(begin)
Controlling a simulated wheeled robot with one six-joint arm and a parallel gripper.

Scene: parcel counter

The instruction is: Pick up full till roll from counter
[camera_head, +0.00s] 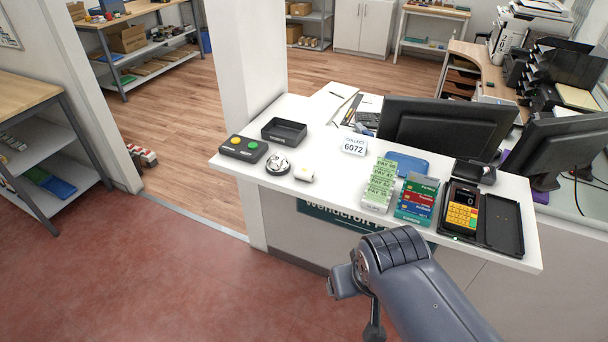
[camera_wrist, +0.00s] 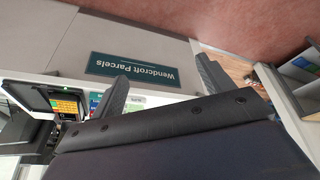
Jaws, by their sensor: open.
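A small white roll (camera_head: 304,174), which looks like the till roll, lies on the front part of the white counter (camera_head: 330,201), right of a silver bell. It is too small to tell how full it is. My gripper (camera_wrist: 165,87) shows in the wrist view with its two dark fingers spread apart and nothing between them. It faces the counter's front panel with the green Wendcroft Parcels sign (camera_wrist: 132,70), seen upside down. In the head view my arm is in front of the counter, apart from the roll. I do not make out the roll in the wrist view.
Near the roll are the silver bell (camera_head: 277,163), a button box (camera_head: 243,148), a black tray (camera_head: 284,131) and a "Collect 6072" sign (camera_head: 354,146). Card racks (camera_head: 379,186), a card terminal (camera_head: 462,211) and monitors (camera_head: 446,127) stand to the right. Red floor before the counter is clear.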

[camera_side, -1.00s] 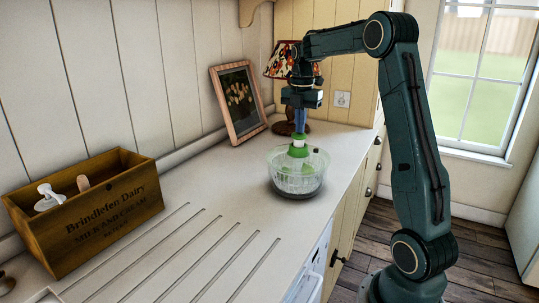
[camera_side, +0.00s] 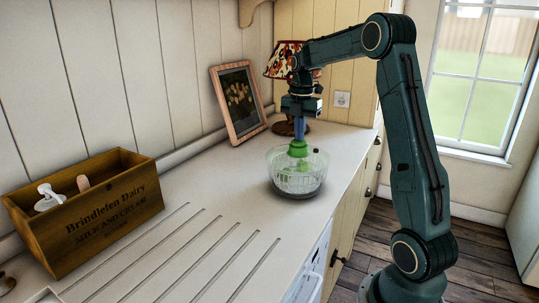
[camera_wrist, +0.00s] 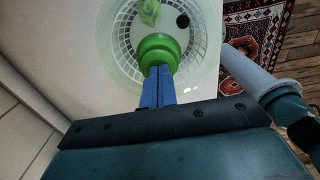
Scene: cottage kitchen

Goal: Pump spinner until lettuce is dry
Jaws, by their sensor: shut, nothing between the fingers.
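The salad spinner (camera_side: 297,184) stands upright on the worktop, a clear bowl with a white slatted basket inside. Its green pump knob (camera_side: 298,148) sits at the top centre. My gripper (camera_side: 299,137) points straight down with its blue fingers shut, and the tips are at the knob's top. In the wrist view the shut blue fingers (camera_wrist: 158,80) meet the green knob (camera_wrist: 157,52), with nothing between them. A light green clump, likely lettuce (camera_wrist: 149,12), shows inside the basket. How wet it is cannot be seen.
A wooden crate (camera_side: 85,225) with a white pump-top bottle stands at the left. A framed picture (camera_side: 238,103) and a patterned lamp (camera_side: 285,60) stand behind the spinner. The worktop (camera_side: 215,195) left of the spinner is clear, with drain grooves in front.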

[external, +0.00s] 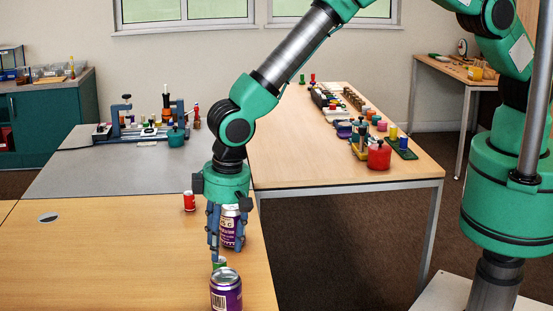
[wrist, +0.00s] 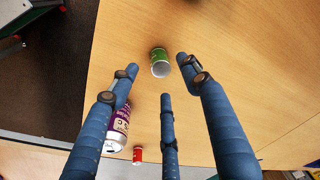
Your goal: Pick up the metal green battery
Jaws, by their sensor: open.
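The green battery (wrist: 159,54), a small green cylinder with a silvery end, stands on the wooden table just beyond my fingertips in the wrist view. In the external view only a bit of the green battery (external: 219,263) shows, below my fingers and behind the near purple can. My gripper (external: 224,246) points down over the table, with its blue fingers spread. In the wrist view my gripper (wrist: 158,78) is open and empty between its three fingers. I cannot tell the exact height of the fingertips above the battery.
A purple can (external: 226,294) stands in front of the battery. Another purple can (external: 228,230) is close behind my fingers; it also shows in the wrist view (wrist: 116,128). A small red can (external: 189,201) stands farther back. The table (external: 110,255) is clear to the left.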

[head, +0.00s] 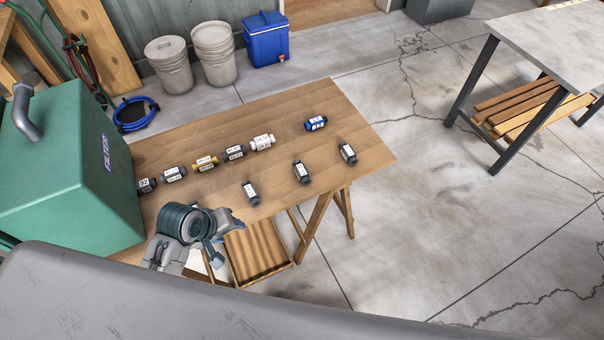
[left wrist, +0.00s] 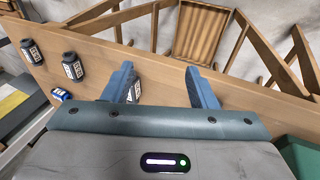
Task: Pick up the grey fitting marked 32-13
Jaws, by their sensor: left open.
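Several dark grey fittings with white labels lie on the wooden table; the labels are too small to read, so I cannot tell which is 32-13. In the head view one dark fitting (head: 251,192) lies nearest my left gripper (head: 222,232), others (head: 301,172) (head: 347,153) lie to its right, and two more (head: 175,173) (head: 235,153) stand in the back row. In the left wrist view my left gripper (left wrist: 162,82) is open and empty, with one fitting (left wrist: 134,93) partly hidden behind its left finger. My right gripper is not in view.
Yellow (head: 206,163), white (head: 263,142) and blue (head: 316,123) fittings also lie on the table (head: 350,115). A green filter box (head: 75,180) stands at its left end. A wooden tray (head: 255,262) is below the front edge. The table's right end is clear.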

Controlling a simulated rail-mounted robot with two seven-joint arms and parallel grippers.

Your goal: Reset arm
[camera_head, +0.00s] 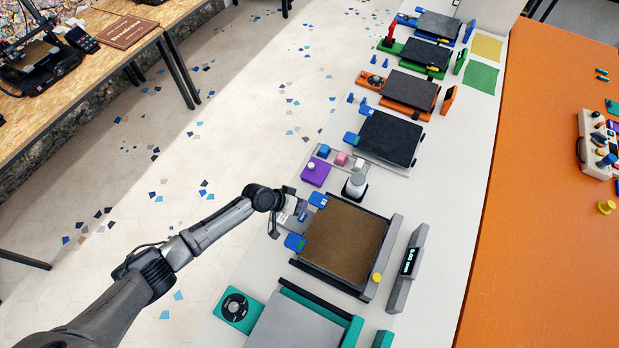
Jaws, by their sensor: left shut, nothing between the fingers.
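My left arm reaches in from the lower left. Its gripper (291,213) is shut and empty. It is over the left side of the grey-framed printer with a brown bed (345,240), close to the blue clips on that bed's edge. From this angle I cannot tell whether the fingers touch anything. My right gripper is not in view.
A purple block (315,172) and a white and grey knob-like object (355,185) stand just beyond. A display bar (408,266) is right of the bed. A teal printer (300,325) is nearer. Dark-bed printers (390,137) line the white table. Speckled floor is clear left.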

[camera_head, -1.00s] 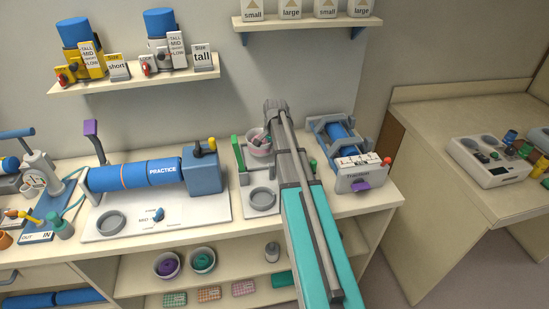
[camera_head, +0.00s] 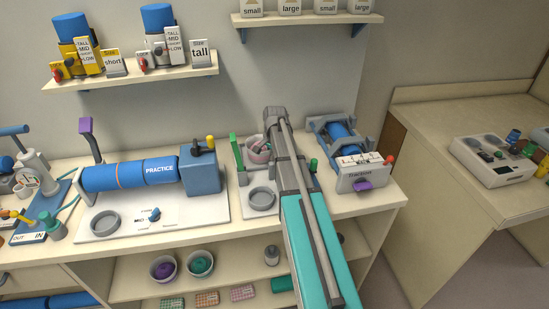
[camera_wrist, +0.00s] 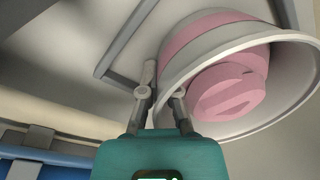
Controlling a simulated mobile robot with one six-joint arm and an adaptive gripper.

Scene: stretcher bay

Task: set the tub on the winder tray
(end)
Problem: Scan the entries above for the word "Scene" and collect each line holding it.

Final result:
Scene: parcel counter
Scene: cottage kitchen
Scene: stretcher bay

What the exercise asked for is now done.